── Data rows

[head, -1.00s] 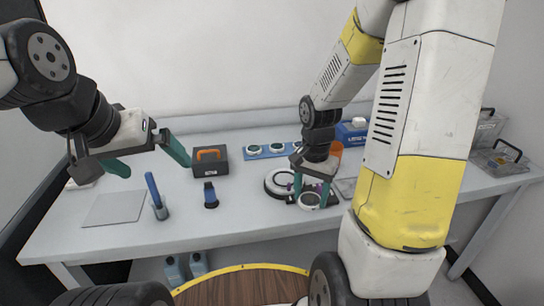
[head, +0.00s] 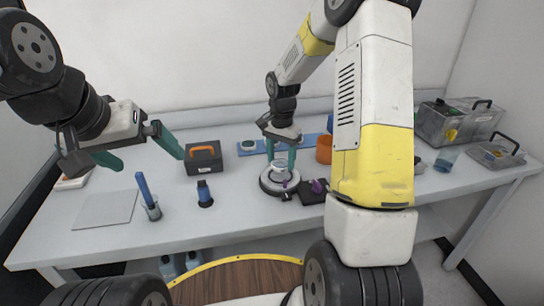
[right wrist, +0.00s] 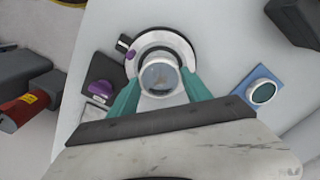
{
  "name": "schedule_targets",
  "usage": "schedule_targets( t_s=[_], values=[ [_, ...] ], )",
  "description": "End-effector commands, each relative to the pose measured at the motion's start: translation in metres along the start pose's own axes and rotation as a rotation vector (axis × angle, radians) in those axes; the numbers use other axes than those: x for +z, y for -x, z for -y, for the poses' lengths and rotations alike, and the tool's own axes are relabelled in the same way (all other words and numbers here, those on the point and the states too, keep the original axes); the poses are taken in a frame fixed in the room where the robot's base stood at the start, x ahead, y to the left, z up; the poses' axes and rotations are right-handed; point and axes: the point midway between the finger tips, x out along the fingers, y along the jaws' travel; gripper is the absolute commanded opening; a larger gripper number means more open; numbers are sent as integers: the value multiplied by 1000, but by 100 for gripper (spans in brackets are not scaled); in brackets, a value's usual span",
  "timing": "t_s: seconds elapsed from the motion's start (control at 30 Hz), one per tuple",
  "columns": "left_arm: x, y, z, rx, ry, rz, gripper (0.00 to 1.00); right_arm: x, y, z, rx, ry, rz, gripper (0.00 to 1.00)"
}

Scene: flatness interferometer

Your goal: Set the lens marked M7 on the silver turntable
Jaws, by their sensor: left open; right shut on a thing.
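My right gripper (head: 281,165) is shut on a round clear lens with a pale rim (right wrist: 160,78). It holds the lens over the silver turntable (head: 266,183), a round disc with a dark centre; the turntable also shows behind the lens in the right wrist view (right wrist: 172,38). The lens covers the near part of the disc there. I cannot tell whether lens and turntable touch, and no M7 mark is legible. My left gripper (head: 136,158) is open and empty above the left side of the table.
A blue strip (head: 230,152) with a dark round lens (head: 248,145) lies behind the turntable. A dark box with a purple knob (head: 318,186) stands right of it. An orange cup (head: 324,149), an orange-handled case (head: 203,158) and clear bins (head: 446,123) stand around.

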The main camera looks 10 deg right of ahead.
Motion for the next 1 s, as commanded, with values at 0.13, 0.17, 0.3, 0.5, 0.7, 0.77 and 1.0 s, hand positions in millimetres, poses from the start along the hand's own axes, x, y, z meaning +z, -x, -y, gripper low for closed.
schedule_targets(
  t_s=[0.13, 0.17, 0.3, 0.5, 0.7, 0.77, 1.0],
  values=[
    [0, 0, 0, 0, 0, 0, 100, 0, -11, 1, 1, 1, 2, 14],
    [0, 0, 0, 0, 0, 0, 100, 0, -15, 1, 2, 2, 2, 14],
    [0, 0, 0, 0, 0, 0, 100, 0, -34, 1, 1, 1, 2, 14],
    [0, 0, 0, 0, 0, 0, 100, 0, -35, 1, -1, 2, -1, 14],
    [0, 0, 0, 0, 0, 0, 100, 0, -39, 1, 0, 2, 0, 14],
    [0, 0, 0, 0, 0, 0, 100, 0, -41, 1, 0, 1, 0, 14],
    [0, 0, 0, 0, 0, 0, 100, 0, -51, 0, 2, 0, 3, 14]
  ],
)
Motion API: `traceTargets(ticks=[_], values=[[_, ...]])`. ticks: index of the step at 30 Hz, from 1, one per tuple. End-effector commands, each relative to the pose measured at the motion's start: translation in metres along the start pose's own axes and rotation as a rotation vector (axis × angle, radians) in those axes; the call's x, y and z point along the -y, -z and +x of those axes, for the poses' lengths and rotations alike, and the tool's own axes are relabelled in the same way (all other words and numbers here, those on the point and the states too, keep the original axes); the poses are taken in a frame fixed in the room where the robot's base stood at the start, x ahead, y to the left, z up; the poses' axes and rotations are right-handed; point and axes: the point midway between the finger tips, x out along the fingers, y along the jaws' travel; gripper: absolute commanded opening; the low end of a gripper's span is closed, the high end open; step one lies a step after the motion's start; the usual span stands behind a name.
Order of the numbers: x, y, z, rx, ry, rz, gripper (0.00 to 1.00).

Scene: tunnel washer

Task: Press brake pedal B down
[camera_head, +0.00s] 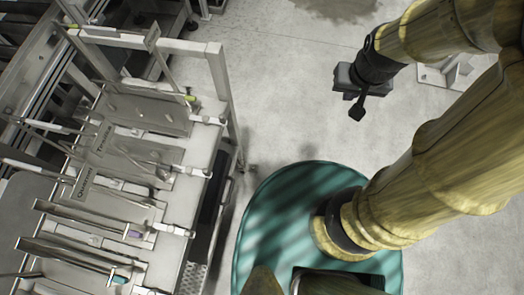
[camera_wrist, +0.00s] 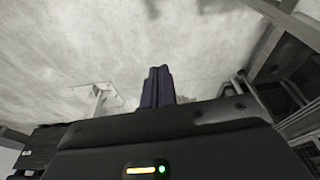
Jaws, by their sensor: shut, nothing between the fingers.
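My gripper (camera_head: 357,112) is shut and empty. It hangs over bare floor in the upper right of the head view, apart from the machine. In the wrist view its dark fingers (camera_wrist: 157,76) are pressed together, pointing out over pale floor. I cannot make out brake pedal B in either view. A small perforated metal plate (camera_head: 194,276) shows low at the machine's right side, but I cannot tell whether it is a pedal.
The tunnel washer's grey metal frame (camera_head: 222,78) and sloped panels with rods (camera_head: 150,115) fill the left of the head view. A pale bracket (camera_head: 450,74) stands on the floor right of my gripper. Open concrete floor (camera_head: 285,75) lies between machine and gripper.

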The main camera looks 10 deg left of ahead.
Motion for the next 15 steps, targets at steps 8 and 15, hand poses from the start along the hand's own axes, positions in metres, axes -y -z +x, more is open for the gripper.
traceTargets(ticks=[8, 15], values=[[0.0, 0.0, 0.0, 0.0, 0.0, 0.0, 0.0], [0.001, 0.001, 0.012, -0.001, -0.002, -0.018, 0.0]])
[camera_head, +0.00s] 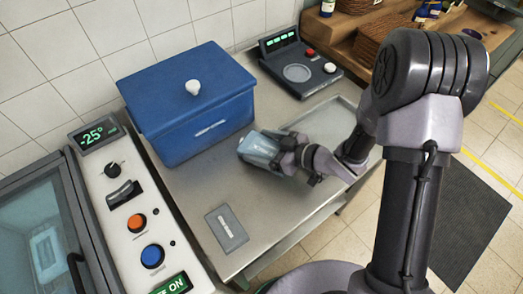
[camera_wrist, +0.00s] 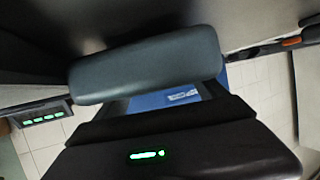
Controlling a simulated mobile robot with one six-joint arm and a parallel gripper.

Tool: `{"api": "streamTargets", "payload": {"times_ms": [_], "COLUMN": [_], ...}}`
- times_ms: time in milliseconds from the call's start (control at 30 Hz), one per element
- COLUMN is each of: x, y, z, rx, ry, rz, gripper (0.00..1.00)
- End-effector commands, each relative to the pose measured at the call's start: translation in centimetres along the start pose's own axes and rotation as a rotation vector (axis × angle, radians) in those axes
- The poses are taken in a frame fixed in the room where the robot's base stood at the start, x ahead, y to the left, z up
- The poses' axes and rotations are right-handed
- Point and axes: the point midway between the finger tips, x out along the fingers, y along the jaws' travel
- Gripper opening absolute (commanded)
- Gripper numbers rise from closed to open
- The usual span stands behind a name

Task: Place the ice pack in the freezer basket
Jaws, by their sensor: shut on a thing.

────

## To do
Retype, word for word, only the lines from the one containing "Motion for the next 15" through the one containing "- times_ms: time", both included, and leave out any pictures.

## Expected output
Motion for the next 15 steps, targets at steps 8 and 15, hand poses from the start along the hand's own axes, positions in metres, axes -y -z +x, more is open for the gripper.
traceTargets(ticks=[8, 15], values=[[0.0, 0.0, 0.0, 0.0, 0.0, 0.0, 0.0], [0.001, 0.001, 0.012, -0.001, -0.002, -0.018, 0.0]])
[camera_head, +0.00s] 
[camera_wrist, +0.00s] 
Controlling a simulated mobile robot with one six-joint arm and a parallel gripper.

Tool: `{"api": "streamTargets", "payload": {"times_ms": [_], "COLUMN": [_], ...}}`
- times_ms: time in milliseconds from the call's start (control at 30 Hz), one per element

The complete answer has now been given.